Consequential change — the kind that seeps so deeply into the fabric of everyday that it establishes a new benchmark for normal — does not happen overnight.

We want to believe differently. When awakened to a need or convinced of a cause, we are tempted to believe that a speech, a manifesto, a march, or a compelling pitch can plant, nurture, and harvest change in an hour. Or…if we’re really good…in an 18-minute talk.

And though moments can become the signposts of historical shifts, not even an I Have A Dream moment can realign vision and redirect actions on the spot.

Consequential change is either forced by circumstance — which most of us are unable to dictate — or it is the organic result of a series of better conversations.

And this is where we get to play.

What If…

Whatever the venue, if progress is slow consider introducing a different brand of dialogue.

From business development to the service sector, as leader or team member, from the communities that share faith to the living rooms where we share our most personal hopes and dreams, what if we focused on better conversations?

It is Polyana-ish, I know. But simply talking more, or turning up the intensity isn’t terribly effective.

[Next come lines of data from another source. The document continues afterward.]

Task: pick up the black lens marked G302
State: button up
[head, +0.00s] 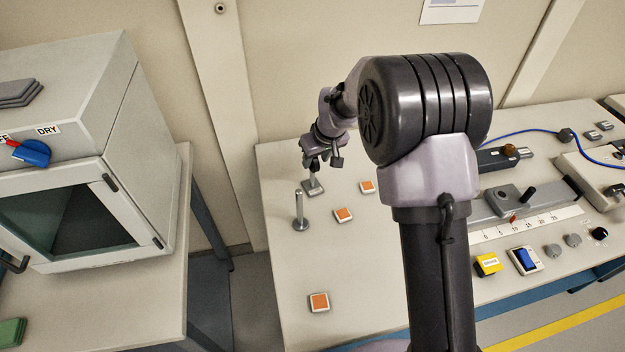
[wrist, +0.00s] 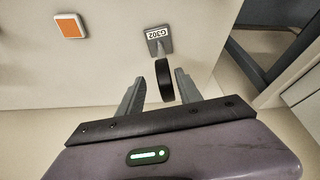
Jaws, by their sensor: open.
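In the wrist view the black lens (wrist: 164,80) is a dark disc seen nearly edge-on. It stands by a small grey base plate (wrist: 164,47) with a white label reading G302 (wrist: 157,33). My gripper (wrist: 160,77) is open, with one finger on each side of the lens. In the head view my gripper (head: 322,160) is low over the far left part of the bench, above a grey base plate (head: 313,187). The lens cannot be made out clearly there.
A bare metal post (head: 300,212) stands close by on the bench (head: 270,270). Several orange-topped squares (head: 343,215) lie near; one shows in the wrist view (wrist: 70,26). A cabinet with a DRY label (head: 90,150) stands left, across a gap. Instruments (head: 520,200) fill the right.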

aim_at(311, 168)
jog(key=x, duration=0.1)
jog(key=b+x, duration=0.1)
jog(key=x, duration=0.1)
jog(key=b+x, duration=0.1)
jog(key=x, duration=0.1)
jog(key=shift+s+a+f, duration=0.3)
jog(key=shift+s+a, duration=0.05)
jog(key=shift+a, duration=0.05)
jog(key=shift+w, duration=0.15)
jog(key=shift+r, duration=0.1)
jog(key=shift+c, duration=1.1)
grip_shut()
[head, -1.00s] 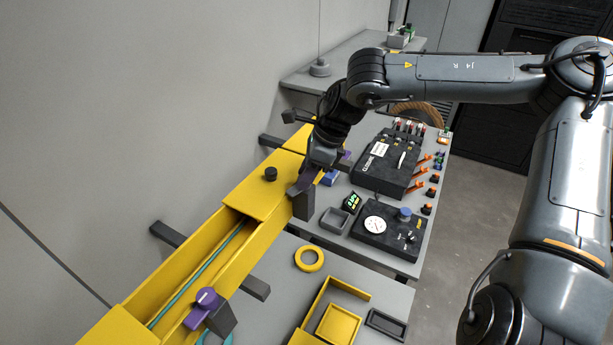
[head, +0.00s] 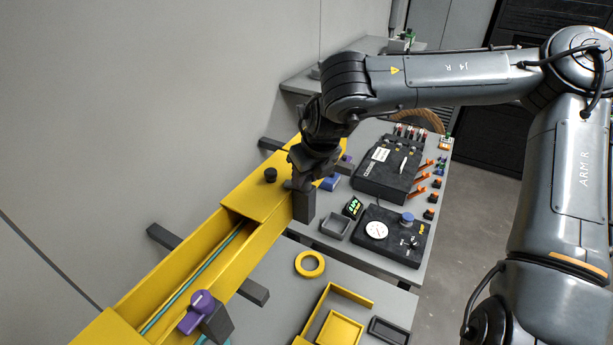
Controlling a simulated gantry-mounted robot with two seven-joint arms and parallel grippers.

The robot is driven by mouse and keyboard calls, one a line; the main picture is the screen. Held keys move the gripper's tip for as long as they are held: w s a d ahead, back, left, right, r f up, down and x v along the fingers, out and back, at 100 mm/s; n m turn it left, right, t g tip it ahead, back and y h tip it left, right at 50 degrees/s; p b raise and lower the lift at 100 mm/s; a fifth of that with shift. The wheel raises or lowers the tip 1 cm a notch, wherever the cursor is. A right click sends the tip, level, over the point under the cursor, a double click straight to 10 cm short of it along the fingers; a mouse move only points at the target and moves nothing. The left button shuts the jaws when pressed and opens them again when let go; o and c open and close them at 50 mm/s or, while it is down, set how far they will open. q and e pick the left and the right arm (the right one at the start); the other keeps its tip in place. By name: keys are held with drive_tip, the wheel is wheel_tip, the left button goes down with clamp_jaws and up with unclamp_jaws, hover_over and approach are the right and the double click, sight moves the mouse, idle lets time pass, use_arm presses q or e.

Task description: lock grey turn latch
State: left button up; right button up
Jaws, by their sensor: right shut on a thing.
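My right gripper (head: 304,180) comes down from the upper right onto the top of a dark grey block (head: 304,206) on the near side of the yellow trough (head: 262,187). It is shut on the grey turn latch there. The latch is mostly hidden by the fingers, so I cannot tell its angle. A purple turn knob (head: 201,304) with a pale mark sits on a similar dark block at the lower left, apart from the gripper. My left gripper is not in view.
A teal fibre (head: 196,275) runs along the trough. A black knob (head: 270,175) stands on its cover. A yellow ring (head: 309,264) and yellow trays lie on the grey bench. Black instrument boxes (head: 388,168) stand to the right. The wall is close on the left.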

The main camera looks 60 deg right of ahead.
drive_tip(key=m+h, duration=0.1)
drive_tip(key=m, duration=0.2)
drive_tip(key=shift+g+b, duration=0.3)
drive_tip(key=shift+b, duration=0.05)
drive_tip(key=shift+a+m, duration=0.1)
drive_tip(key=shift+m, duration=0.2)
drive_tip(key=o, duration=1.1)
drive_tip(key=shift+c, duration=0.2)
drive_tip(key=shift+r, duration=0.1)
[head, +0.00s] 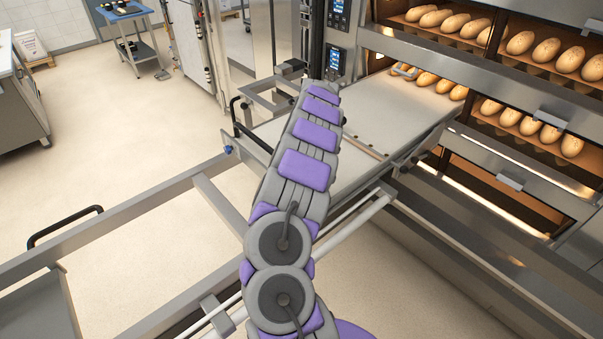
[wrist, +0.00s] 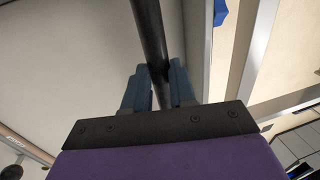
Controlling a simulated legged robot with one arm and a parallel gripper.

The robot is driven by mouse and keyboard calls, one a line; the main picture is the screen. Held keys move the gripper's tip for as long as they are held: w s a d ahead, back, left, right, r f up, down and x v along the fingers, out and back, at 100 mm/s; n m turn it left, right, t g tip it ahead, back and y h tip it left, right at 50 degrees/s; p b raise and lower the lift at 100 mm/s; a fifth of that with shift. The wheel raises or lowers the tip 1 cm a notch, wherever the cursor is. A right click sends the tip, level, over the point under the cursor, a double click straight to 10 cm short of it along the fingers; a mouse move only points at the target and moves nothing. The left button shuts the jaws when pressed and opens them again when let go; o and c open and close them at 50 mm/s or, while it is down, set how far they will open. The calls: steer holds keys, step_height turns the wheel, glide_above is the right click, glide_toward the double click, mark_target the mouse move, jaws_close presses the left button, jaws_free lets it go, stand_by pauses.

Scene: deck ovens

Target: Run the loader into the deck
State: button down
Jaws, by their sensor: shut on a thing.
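The loader (head: 390,108) is a long, flat, pale bed in a metal frame. Its far right end is at the mouth of a lit oven deck, where a row of loaves (head: 428,80) shows. I cannot tell whether these loaves lie on the bed or on the deck floor. A black handle (head: 238,112) stands at the loader's left side. My gripper (wrist: 159,68) is shut on a dark round bar (wrist: 148,28) in the wrist view, with blue fingers on both sides. In the head view my arm crosses in front of the loader and hides the grip.
The deck oven (head: 500,65) stands at the right, with loaves in other lit decks. A control panel (head: 336,60) is on the oven's left post. Metal rails (head: 120,212) cross the left front. A blue cart (head: 130,35) is at the back left. The floor on the left is clear.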

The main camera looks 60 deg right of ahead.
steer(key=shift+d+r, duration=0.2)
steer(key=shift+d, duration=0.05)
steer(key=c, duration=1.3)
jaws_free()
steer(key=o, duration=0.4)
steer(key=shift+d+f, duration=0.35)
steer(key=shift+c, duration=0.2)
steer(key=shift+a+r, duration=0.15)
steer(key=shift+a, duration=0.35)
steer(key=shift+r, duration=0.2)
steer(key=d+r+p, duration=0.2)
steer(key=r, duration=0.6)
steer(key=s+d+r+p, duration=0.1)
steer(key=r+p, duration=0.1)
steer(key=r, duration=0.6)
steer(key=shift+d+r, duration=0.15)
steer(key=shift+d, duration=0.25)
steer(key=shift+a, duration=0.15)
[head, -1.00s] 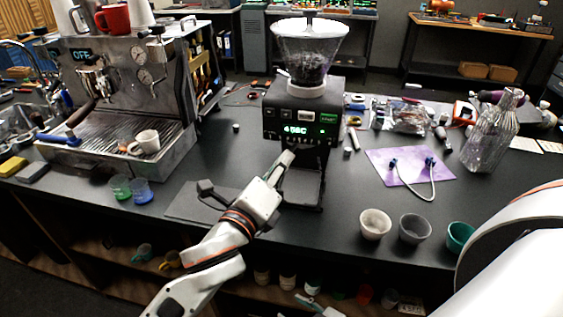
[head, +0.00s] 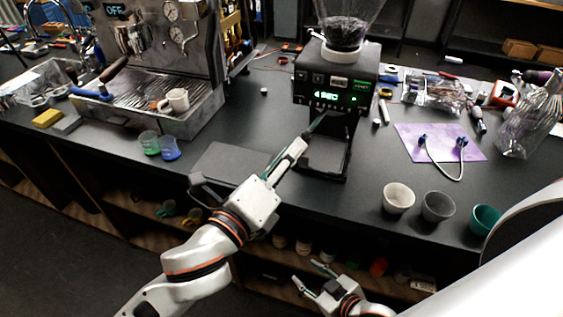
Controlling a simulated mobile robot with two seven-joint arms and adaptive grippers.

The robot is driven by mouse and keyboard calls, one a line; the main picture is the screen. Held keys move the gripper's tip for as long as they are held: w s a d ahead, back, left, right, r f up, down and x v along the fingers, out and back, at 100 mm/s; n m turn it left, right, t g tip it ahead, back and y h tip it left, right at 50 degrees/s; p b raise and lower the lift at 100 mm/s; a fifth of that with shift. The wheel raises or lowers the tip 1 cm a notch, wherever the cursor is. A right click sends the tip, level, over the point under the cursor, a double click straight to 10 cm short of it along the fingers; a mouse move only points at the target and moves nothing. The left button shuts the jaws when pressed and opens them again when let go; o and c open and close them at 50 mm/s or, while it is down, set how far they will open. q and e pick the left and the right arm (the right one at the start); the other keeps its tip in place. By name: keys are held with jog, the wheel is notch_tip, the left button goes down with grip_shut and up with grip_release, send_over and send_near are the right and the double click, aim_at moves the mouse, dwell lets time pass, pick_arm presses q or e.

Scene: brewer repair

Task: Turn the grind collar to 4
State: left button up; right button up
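The grinder (head: 329,85) stands on the counter, with a dark hopper (head: 347,22) on top. A pale ring, apparently the grind collar (head: 342,52), sits between hopper and body. Any numbers on it are too small to read. The grinder's green display (head: 330,97) is lit but blurred. My left gripper (head: 256,151) appears open and empty, its fingers spread wide. One finger points up at the grinder's front, below the display; contact cannot be told. The other reaches left over the dark mat. My right gripper (head: 307,273) is open and empty, low before the counter's front edge.
An espresso machine (head: 150,55) with a white cup stands left. Three bowls (head: 398,198) stand front right, beside a purple mat (head: 408,143) with a cable. Shelves below hold cups. Bare counter (head: 255,125) lies left of the grinder.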

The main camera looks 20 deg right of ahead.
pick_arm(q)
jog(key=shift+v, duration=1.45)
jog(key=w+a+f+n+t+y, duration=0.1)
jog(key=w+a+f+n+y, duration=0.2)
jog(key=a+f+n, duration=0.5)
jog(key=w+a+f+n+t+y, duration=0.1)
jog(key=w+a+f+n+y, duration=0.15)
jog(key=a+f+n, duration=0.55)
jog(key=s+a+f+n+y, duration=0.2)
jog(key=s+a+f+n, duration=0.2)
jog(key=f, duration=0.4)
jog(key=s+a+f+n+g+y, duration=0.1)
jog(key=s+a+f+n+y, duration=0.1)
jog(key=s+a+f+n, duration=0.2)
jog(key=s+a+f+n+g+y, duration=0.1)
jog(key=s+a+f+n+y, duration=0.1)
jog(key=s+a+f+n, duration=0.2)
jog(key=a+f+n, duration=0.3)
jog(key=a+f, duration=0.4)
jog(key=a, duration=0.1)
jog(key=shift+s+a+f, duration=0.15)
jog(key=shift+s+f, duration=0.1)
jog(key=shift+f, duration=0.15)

Staking out turf and wordsmithng old soundbites doesn’t seem to be the stuff of conversations that seed progress…let alone instigate change.

Here is the suggestion. At work, at home, in communities and circles in which we move — if what was once a unique selling proposition — or a platform of shared aspirations — has turned into conversations that never go anywhere, it is time to focus on a better conversation.

What might be the outcome were we to refuse to play the same old game, rehash the same tired debate, dig deeper into yesterday’s trenches?

Better Conversations Resonate

You recognize it the instant you are part of one; but what is it about a better conversation that makes it resonate so? And more to the point, how does one go about instigating such a thing? Here are four ideas.

  1. Less Dangling Conversation and Superficial Rhyme. In conversations that matter, rhetoric and soundbites take a backseat to the honest inquisitive nature we were born with. Ask the important questions.
  2. There’s A Lot Of Listening Going On. When the agenda is to win, convert or defend, what must be said takes precedent over hearing anything. And the simple fact of the matter is, when no one is listening, nothing is going to change. Great dialogue begins with intentional listening.
  3. Less About Me, And More About You. Because the focus is on connecting, meaningful conversations have fewer personal pronouns. “What we do” and “how you should do it” is replaced with a relentless pursuit of common ground.
  4. Dispense With Conditions And Ultimatums. Once we realize fundamental change doesn’t happen in an instant, lines in the sand give way to a focus on building bridges…from one conversation to the next.

If the goal is to build, develop, move forward — in any venue you can name — launch a quiet pursuit of better conversations — one at a time. It will change the dynamic of every room you enter. And you’re likely to find yourself at the heart of important shifts — in your world, and in the lives of others.